No es prioritario en mi vida.
¿Qué leés
actualmente?
–Muy disperso todo, como al
comienzo. Paso con bastante facilidad de cualquier libro que está en la
biblioteca y que nunca he leído, el último Kundera o algún argentino
contemporáneo que me interesa porque ya he leído algo de él, o porque me lo
recomiendan muy especialmente, o porque sus primeras páginas me invitan a
seguir... En Francia casi no leí a los franceses. No me interesaron. Aunque
adoré a Simenon, y no precisamente sus libros más conocidos. Coincido con
García Márquez en que debió ganar el Premio Nobel. Y ahora tardíamente descubro
a Graham Greene. La cantidad de prejuicios que yo tenía con él, no te podés dar
una idea. Para mí, un tipo que era católico, que creía en Dios y en los curas,
no valía la pena leerlo. ¿Qué idea del mundo podía tener ese hombre que valiera
la pena leer? (Se ríe.) Y sin embargo, un día, como por azar, empecé con él y
hoy lo sigo, lo releo y le debo grandes momentos y reflexiones de mi vida... Y
lo que ahora estoy leyendo es historia argentina.

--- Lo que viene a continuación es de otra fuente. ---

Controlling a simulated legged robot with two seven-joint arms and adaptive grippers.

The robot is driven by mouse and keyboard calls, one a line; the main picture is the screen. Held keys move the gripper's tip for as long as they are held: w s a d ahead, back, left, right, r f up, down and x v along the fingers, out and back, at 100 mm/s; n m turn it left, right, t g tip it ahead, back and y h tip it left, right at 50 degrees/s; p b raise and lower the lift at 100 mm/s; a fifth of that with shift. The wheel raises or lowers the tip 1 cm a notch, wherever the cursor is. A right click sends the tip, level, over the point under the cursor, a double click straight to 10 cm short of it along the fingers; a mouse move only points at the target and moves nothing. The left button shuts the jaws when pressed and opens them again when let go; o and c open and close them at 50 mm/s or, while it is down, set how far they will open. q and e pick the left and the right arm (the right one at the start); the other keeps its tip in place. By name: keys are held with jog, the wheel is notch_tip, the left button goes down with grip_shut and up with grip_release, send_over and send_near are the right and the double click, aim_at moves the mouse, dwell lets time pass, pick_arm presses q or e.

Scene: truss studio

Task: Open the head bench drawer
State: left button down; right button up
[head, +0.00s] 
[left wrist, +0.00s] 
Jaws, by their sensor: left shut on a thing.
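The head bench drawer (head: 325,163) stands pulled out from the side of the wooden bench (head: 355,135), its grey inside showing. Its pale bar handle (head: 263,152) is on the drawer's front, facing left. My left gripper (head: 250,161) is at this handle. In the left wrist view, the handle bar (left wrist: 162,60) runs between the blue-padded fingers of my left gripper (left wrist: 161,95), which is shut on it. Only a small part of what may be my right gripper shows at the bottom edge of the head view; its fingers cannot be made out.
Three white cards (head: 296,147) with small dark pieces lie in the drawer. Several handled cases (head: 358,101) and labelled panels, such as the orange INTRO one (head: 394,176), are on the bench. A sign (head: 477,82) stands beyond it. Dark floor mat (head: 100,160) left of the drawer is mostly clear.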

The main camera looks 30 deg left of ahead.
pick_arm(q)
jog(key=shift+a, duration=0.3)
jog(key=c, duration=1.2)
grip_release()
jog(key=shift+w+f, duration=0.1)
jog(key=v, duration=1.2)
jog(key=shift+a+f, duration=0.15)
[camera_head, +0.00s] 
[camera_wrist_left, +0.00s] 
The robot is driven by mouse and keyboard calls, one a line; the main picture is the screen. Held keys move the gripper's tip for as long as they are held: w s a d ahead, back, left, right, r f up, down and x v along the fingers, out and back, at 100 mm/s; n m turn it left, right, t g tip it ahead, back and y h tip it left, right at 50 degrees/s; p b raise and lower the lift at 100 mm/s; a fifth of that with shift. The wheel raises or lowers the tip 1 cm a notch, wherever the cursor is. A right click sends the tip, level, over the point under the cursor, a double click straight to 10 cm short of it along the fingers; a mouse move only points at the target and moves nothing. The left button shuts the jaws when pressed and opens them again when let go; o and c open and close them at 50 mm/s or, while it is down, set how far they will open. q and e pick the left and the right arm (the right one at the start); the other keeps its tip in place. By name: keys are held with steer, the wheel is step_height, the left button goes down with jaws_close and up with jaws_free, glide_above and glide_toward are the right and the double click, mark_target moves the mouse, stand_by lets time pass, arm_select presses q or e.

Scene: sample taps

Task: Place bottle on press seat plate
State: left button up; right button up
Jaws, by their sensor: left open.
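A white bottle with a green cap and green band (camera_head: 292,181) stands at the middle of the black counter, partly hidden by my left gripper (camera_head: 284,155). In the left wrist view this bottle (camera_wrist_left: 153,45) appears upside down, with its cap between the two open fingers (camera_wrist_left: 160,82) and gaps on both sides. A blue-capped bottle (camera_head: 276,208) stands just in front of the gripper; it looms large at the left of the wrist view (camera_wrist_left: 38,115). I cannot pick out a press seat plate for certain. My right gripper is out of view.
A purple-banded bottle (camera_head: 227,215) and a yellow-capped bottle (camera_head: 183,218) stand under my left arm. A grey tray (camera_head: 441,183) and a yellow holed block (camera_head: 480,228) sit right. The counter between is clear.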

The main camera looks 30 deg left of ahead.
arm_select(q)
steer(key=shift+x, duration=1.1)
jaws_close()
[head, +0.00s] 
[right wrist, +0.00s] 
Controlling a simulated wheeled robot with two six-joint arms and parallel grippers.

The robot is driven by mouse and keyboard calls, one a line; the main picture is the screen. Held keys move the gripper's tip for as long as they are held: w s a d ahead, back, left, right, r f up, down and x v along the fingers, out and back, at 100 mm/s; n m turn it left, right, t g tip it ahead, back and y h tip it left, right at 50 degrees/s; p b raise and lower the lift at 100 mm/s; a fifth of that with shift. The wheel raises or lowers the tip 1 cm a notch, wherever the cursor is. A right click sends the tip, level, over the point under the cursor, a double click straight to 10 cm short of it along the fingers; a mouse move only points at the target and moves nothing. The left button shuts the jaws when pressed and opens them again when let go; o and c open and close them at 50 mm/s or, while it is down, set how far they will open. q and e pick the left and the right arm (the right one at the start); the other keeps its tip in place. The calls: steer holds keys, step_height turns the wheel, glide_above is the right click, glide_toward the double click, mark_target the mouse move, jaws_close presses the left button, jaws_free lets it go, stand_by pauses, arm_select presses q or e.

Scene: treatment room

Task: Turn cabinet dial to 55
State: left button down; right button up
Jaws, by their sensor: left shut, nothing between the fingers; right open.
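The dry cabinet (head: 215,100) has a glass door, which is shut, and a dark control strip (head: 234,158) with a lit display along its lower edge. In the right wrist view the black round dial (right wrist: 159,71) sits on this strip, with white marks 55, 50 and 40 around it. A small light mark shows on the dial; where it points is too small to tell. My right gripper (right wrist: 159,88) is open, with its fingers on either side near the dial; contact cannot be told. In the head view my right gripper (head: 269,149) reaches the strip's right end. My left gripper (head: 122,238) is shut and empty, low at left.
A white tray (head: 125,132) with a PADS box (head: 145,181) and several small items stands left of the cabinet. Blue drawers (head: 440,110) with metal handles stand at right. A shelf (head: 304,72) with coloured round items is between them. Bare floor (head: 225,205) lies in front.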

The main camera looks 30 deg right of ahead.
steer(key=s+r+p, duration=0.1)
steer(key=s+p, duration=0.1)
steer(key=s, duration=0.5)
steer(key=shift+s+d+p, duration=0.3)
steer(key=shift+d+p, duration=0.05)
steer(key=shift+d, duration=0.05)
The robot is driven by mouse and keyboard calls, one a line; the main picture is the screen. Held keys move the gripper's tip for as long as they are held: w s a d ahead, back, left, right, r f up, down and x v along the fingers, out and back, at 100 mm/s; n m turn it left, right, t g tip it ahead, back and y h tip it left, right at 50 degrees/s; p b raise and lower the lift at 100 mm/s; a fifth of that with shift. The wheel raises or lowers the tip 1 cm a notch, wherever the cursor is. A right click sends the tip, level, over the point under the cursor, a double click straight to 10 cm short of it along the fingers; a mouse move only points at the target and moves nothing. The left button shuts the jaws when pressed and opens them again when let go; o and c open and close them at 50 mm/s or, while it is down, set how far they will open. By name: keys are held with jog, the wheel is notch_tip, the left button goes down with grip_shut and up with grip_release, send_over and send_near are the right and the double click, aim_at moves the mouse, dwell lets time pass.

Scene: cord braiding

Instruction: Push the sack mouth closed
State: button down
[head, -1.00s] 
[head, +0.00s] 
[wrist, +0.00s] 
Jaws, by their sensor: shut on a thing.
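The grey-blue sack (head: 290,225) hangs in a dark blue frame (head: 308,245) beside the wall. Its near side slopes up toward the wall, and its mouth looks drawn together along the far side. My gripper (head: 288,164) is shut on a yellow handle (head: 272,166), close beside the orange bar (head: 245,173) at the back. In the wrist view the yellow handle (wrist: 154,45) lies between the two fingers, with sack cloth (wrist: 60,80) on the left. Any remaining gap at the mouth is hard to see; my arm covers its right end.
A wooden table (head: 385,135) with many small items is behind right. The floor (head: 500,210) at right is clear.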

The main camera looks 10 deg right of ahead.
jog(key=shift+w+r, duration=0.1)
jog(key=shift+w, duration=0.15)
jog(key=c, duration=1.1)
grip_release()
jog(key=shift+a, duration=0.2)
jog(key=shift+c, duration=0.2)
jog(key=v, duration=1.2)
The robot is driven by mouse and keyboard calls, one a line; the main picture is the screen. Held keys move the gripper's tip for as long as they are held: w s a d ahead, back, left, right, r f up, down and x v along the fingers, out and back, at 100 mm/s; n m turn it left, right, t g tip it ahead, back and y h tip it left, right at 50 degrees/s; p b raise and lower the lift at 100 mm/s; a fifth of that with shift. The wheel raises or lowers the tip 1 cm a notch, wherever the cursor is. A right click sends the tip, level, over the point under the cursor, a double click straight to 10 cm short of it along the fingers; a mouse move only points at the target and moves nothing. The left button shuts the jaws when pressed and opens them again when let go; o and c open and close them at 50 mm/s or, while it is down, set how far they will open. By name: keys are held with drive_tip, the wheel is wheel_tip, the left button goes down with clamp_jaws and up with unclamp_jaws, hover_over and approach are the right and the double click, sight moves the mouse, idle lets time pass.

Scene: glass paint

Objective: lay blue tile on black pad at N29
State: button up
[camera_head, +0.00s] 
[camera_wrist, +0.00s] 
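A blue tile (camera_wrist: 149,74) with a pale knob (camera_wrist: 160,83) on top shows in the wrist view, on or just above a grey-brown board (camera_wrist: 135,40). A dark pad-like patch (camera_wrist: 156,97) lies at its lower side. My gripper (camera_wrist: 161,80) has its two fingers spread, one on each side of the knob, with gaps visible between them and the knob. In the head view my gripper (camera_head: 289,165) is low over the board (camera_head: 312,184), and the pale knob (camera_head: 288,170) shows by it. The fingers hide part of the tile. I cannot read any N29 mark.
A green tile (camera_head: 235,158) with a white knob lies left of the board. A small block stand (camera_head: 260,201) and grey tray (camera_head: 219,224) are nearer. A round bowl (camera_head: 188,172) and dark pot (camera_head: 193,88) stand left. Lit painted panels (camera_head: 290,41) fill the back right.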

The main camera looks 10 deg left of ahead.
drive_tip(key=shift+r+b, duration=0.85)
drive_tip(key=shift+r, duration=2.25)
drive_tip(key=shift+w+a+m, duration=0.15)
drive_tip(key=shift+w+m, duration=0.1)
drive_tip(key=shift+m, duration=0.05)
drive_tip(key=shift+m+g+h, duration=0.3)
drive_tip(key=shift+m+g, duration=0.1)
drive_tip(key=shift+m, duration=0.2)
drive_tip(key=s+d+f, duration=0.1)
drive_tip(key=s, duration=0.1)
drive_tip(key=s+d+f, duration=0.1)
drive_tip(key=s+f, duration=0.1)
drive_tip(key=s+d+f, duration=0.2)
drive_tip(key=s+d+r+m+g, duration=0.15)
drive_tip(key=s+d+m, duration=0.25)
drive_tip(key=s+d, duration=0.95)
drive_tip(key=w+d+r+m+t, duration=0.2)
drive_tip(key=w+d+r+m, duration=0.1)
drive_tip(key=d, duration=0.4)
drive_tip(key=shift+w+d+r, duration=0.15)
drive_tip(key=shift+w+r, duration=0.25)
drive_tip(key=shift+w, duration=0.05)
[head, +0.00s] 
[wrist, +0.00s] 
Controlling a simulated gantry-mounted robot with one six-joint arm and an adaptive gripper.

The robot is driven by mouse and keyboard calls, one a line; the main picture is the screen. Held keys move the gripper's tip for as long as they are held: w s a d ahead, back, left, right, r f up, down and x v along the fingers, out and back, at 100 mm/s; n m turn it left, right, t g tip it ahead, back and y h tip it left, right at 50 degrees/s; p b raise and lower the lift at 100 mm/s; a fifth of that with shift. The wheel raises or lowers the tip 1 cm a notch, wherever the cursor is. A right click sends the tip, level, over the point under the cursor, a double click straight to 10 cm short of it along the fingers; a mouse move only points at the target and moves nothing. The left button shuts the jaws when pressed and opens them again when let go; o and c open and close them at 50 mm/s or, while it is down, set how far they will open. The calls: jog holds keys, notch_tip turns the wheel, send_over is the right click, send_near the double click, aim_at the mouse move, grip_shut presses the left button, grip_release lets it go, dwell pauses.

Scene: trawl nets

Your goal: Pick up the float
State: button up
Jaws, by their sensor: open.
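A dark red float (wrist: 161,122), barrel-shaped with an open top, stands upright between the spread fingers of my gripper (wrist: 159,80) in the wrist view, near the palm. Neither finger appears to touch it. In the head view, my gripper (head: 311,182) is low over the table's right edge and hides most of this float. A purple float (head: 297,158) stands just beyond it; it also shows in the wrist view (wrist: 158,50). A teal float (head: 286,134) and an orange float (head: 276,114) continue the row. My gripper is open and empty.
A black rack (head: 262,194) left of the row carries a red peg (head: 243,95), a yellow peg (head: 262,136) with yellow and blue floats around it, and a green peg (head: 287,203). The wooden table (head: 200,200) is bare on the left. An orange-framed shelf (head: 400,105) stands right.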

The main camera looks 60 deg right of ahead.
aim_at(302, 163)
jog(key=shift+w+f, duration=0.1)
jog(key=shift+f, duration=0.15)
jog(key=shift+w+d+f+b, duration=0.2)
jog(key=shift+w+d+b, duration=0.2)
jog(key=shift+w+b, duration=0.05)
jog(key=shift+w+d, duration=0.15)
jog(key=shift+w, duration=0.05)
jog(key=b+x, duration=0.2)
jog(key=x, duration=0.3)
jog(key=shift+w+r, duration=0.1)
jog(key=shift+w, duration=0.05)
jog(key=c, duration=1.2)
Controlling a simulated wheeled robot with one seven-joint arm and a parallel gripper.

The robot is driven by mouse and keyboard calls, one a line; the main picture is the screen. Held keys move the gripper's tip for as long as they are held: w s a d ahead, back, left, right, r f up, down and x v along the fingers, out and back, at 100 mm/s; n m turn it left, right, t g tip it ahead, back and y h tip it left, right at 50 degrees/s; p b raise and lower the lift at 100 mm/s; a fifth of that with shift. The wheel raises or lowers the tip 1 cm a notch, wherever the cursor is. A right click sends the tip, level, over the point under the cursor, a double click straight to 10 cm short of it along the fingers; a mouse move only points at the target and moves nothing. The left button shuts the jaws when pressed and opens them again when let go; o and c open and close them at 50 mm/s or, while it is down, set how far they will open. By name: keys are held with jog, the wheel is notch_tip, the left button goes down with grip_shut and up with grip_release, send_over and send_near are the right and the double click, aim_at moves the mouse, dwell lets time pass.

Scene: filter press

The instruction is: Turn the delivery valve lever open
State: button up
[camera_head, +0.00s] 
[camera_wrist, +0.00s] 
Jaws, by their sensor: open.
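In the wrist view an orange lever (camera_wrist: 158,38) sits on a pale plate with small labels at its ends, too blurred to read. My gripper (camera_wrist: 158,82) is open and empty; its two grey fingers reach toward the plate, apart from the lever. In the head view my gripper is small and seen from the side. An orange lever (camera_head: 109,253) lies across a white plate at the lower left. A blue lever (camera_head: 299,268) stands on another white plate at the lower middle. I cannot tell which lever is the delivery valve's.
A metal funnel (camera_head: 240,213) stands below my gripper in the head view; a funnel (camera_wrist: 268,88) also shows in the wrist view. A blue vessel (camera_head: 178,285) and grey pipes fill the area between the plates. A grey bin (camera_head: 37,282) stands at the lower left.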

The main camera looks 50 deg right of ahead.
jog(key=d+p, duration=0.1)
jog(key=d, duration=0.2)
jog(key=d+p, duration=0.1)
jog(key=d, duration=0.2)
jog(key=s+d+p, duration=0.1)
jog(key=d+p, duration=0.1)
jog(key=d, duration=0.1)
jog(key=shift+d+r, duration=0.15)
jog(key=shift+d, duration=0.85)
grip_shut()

Es muy difícil entrar en ella
si uno no es un experto. Pero un día compré los 22 volúmenes de la Biblioteca
de Mayo, que son bastante inhallables. Y empecé con los originales. Y estoy
enamorado. Castelli dejó de ser un cartón, y Belgrano, cuando lo veo en la
estatua, ya no me resulta tan indiferente. Esos tipos tenían una idea de algo.
Es todo muy inquietante, te juro. En la medida en que yo no tengo eso. Y que
siento que el país no lo tiene. Pero ése es otro cuento, ¿no?